The Supreme Court yesterday granted cert to Return Mail v United States Postal Service. In this case, an Alabama company accused the Postal Service of improperly convincing the Patent Trial and Appeal Board to cancel its patent for a mail processing system.
The court granted cert to only the firstquestion presented, which is: “Whether the government is a 'person' who may petition to institute review proceedings under the AIA.”
John O’Quinn, partner at Kirkland & Ellis, commented: “The Court is once again taking a case to work through statutory interpretation questions in the AIA.
“In this case, the Court is confronted with the meaning of the term ‘person’, which can be fairly broad. However, the question is really whether one agency of the government can be in the business of challenging whether another agency of the government erred in issuing a patent -- if one federal agency and another disagree, they normally do not litigate over it. So it’s against that backdrop that the Supreme Court has to interpret the meaning of ‘person’.”

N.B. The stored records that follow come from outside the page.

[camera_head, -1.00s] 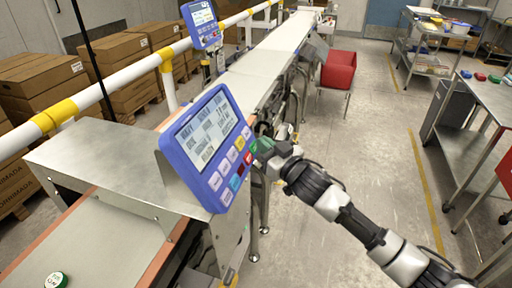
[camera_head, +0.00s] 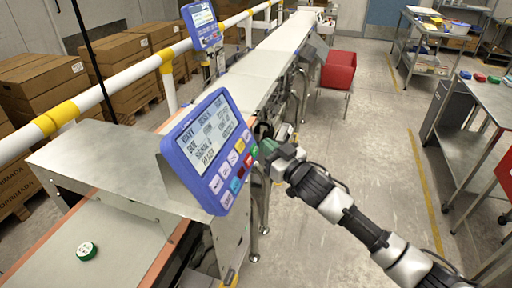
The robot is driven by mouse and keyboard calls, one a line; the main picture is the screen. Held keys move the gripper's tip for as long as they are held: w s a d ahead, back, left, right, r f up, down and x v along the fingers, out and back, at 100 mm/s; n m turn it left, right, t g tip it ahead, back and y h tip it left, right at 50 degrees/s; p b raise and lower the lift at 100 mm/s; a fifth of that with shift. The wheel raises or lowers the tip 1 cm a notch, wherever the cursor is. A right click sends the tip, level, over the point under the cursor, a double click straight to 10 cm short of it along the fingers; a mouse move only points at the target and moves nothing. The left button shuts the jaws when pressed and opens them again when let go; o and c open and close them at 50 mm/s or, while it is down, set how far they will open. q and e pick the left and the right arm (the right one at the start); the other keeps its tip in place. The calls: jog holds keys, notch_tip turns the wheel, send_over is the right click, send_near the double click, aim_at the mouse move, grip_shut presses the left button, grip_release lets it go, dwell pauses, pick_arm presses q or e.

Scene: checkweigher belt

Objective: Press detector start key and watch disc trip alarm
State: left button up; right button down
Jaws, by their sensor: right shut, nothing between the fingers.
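The blue detector panel (camera_head: 208,150) stands tilted at the centre left, with a lit screen of dark text and several coloured keys below it. A green key (camera_head: 254,150) shows at the panel's right edge, close to my right gripper. My right gripper (camera_head: 266,150) is shut and empty, its tip by that edge; I cannot tell whether it touches the key. The disc (camera_head: 87,251), green with a white top, lies on the near belt (camera_head: 60,272) at the lower left. My left gripper is not in view.
A metal detector housing (camera_head: 95,165) spans the belt beyond the disc. A second blue panel (camera_head: 201,24) stands farther along the conveyor (camera_head: 262,65). A red bin (camera_head: 338,70) and steel tables (camera_head: 485,98) stand to the right, with open floor between.

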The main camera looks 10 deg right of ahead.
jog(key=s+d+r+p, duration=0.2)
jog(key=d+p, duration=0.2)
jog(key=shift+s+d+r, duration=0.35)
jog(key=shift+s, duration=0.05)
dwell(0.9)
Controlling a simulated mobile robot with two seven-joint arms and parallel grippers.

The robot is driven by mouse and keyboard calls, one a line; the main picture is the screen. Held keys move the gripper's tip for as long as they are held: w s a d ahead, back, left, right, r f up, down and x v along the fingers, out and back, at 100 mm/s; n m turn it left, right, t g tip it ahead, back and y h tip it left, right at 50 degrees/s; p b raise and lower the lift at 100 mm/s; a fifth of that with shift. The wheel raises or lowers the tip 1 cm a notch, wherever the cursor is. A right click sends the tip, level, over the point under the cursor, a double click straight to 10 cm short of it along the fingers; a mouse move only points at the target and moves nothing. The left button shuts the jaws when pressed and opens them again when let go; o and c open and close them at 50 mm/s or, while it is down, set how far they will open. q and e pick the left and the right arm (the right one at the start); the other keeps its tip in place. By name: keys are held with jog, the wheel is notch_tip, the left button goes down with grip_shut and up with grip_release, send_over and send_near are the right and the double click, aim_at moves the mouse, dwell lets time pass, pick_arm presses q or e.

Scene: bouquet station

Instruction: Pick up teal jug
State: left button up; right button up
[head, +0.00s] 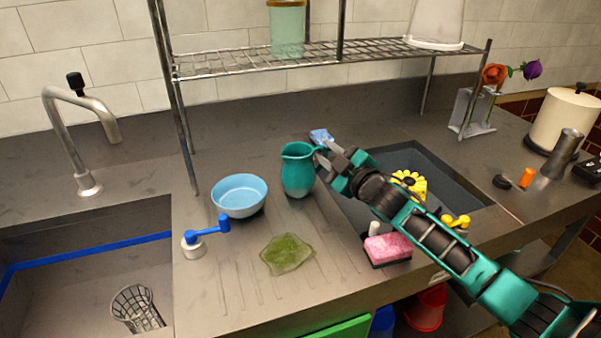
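The teal jug (297,172) stands upright on the grey drainboard, near the middle of the head view. Its spout points left and its handle side faces right, toward my right gripper. My right gripper (322,160) comes in from the right, with its fingertips at the jug's upper right side by the handle. The fingers partly cover the handle there. I cannot tell whether they are closed on it or only beside it. My left gripper is not in view.
A light blue bowl (239,195) and a blue-handled tap (205,236) are left of the jug. A green cloth (287,254) lies in front; a pink sponge (388,248) is front right. A wire shelf (320,57) spans above and behind. Sinks lie on both sides.

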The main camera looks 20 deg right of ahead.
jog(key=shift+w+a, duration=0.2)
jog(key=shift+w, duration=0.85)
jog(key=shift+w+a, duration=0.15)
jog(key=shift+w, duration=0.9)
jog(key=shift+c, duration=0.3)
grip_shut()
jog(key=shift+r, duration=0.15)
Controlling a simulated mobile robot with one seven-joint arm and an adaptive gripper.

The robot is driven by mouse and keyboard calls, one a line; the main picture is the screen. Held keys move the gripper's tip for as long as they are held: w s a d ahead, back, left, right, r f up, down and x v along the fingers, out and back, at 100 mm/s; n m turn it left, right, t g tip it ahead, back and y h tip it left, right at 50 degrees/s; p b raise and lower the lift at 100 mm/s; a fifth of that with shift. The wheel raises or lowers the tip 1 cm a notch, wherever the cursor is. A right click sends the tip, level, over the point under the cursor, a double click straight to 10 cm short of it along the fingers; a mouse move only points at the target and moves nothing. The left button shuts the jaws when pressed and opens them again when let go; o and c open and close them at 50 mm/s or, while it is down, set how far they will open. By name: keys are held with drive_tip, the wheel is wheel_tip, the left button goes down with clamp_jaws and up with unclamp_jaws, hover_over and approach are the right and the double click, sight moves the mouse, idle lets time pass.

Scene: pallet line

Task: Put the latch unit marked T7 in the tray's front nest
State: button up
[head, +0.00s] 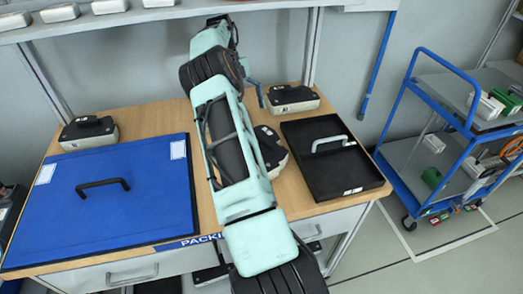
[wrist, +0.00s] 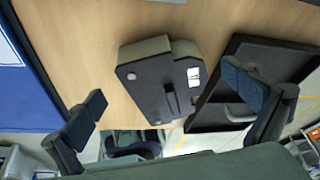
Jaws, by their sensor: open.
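In the wrist view a grey and black latch unit (wrist: 160,80) with a white label lies on the table between my gripper's fingers and beyond them; its marking is not legible. In the head view this unit (head: 272,152) stands left of the black tray, partly hidden by my arm. The black tray (head: 372,180) has a light grey handle inside; it shows at the right of the wrist view (wrist: 215,118).
Another latch unit (head: 292,98) stands behind the tray, and one (head: 88,132) at the back left. A blue panel (head: 130,215) with a black handle covers the table's left. A shelf (head: 130,16) runs above the back. A blue cart (head: 440,130) stands right of the table.

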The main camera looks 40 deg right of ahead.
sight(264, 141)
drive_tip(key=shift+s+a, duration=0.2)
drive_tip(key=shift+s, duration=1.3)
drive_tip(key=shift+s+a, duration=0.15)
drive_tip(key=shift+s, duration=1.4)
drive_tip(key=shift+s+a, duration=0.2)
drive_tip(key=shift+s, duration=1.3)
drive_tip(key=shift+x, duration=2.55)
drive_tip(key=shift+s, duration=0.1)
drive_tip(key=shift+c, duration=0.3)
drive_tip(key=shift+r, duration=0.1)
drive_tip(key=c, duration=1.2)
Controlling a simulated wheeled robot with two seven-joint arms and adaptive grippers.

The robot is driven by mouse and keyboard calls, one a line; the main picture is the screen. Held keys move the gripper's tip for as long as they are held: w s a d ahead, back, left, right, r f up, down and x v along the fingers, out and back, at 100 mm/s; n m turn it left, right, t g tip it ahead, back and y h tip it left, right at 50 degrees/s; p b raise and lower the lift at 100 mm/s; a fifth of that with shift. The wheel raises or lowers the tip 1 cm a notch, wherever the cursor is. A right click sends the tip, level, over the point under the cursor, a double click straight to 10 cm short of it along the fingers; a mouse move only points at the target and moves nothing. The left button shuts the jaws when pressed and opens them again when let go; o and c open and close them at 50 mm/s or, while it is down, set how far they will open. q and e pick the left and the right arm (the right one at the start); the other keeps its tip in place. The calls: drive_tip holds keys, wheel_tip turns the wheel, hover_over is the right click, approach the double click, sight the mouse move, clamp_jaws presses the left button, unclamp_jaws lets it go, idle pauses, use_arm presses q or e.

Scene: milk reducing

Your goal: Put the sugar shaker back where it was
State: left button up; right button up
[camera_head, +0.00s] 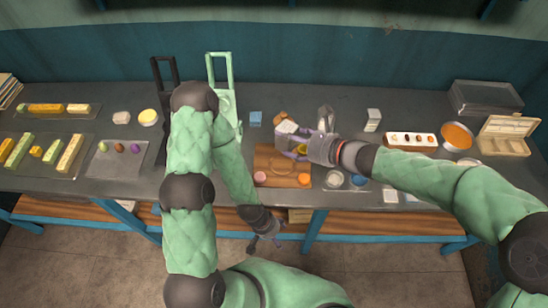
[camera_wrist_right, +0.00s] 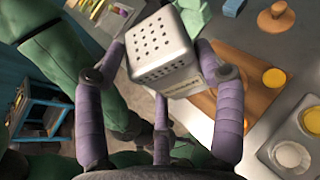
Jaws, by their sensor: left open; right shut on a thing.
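The sugar shaker is a pale metal box with a perforated top. In the right wrist view the shaker (camera_wrist_right: 160,45) sits between the purple fingers of my right gripper (camera_wrist_right: 160,85), which is shut on it and holds it tilted. In the head view the shaker (camera_head: 286,127) shows as a small pale block at the tips of my right gripper (camera_head: 298,146), above the back part of the wooden board (camera_head: 268,160). My left gripper (camera_head: 265,238) is open and empty, low in front of the table's front edge.
A pink disc (camera_head: 260,177) and an orange disc (camera_head: 304,180) lie at the board's front. A white carton (camera_head: 373,120) stands behind. A blue block (camera_head: 255,118) sits behind the board.

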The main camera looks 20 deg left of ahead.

Ropes & Gray IP litigation attorneys Scott McKeown and Matt Rizzolo commented in a statement: “It’s worth noting that Supreme Court’s grant in Return Mail bears an interesting resemblance to how SAS Institute v Iancu, decided this past term, found its way to the Court – with Judge Newman dissenting from the Federal Circuit’s opinion on a discrete issue of statutory interpretation, followed by a successful cert petition on that same issue.”